== WRITTEN TASK ==
Set down the data below without change, skipping the pictures it holds.

• • • •

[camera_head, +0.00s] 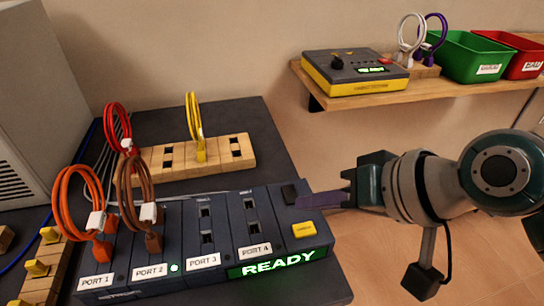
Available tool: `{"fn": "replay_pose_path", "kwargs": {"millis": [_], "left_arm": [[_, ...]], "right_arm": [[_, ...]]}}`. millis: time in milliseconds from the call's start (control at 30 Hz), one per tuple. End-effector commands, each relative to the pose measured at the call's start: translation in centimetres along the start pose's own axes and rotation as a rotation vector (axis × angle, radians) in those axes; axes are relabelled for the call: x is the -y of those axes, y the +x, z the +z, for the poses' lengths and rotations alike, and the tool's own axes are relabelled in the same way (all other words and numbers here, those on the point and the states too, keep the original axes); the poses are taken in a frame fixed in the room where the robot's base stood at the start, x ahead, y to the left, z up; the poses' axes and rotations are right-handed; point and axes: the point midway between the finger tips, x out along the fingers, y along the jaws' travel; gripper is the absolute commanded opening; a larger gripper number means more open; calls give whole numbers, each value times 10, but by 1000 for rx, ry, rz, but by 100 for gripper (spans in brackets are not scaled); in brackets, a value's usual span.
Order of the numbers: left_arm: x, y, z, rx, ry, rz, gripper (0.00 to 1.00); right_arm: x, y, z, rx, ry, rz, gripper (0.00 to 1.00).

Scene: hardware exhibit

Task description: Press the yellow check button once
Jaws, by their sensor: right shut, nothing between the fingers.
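The yellow check button (304,230) sits at the right end of the dark port panel (190,220), and its face is uncovered. My right gripper (303,201) comes in from the right, shut and empty. A green READY display (278,262) is lit below the button. My left gripper is not in view.
Orange (76,190) and brown (135,185) cables are plugged at PORT 1 and PORT 2. A wooden rack (225,153) with a yellow cable (197,125) stands behind. A wall shelf (405,85) holds a yellow-black tester (355,72) and green (470,58) and red bins (523,62).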

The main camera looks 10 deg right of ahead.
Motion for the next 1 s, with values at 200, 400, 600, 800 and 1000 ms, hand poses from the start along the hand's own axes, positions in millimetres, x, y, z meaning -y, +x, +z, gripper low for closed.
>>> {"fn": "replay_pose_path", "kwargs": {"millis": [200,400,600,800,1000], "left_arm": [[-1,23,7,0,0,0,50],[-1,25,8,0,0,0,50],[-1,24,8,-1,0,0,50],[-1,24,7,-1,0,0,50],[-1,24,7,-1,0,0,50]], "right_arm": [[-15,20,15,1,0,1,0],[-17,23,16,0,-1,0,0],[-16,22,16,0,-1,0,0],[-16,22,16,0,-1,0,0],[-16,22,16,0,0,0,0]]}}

• • • •

== OUTPUT FOR THIS EXERCISE ==
[camera_head, +0.00s] 
Available tool: `{"fn": "replay_pose_path", "kwargs": {"millis": [_], "left_arm": [[_, ...]], "right_arm": [[_, ...]]}}`. millis: time in milliseconds from the call's start (control at 30 Hz), one per tuple. End-effector commands, each relative to the pose measured at the call's start: translation in centimetres along the start pose's own axes and rotation as a rotation vector (axis × angle, radians) in those axes; axes are relabelled for the call: x is the -y of those axes, y the +x, z the +z, for the poses' lengths and rotations alike, and the tool's own axes are relabelled in the same way (all other words and numbers here, those on the point and the states too, keep the original axes); the poses are taken in a frame fixed in the room where the robot's base stood at the start, x ahead, y to the left, z up; the poses' axes and rotations are right-handed; point and axes: the point midway between the finger tips, x out along the fingers, y along the jaws' travel; gripper is the absolute commanded opening; a larger gripper number means more open; calls give whole numbers, each value times 10, but by 1000 for rx, ry, rz, but by 100 for gripper (spans in brackets are not scaled); in brackets, a value's usual span.
Order of the numbers: left_arm: x, y, z, rx, ry, rz, gripper (0.00 to 1.00); right_arm: x, y, z, rx, ry, rz, gripper (0.00 to 1.00).

Scene: hardware exhibit

Task description: Press the yellow check button once
Jaws, by their sensor: right shut, nothing between the fingers.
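The yellow check button (304,230) sits at the right end of the dark port panel (190,220), and its face is uncovered. My right gripper (303,201) comes in from the right, shut and empty. A green READY display (278,262) is lit below the button. My left gripper is not in view.
Orange (76,190) and brown (135,185) cables are plugged at PORT 1 and PORT 2. A wooden rack (225,153) with a yellow cable (197,125) stands behind. A wall shelf (405,85) holds a yellow-black tester (355,72) and green (470,58) and red bins (523,62).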

The main camera looks 10 deg right of ahead.
Motion for the next 1 s, with values at 200, 400, 600, 800 and 1000 ms, hand poses from the start along the hand's own axes, positions in millimetres, x, y, z meaning -y, +x, +z, gripper low for closed.
>>> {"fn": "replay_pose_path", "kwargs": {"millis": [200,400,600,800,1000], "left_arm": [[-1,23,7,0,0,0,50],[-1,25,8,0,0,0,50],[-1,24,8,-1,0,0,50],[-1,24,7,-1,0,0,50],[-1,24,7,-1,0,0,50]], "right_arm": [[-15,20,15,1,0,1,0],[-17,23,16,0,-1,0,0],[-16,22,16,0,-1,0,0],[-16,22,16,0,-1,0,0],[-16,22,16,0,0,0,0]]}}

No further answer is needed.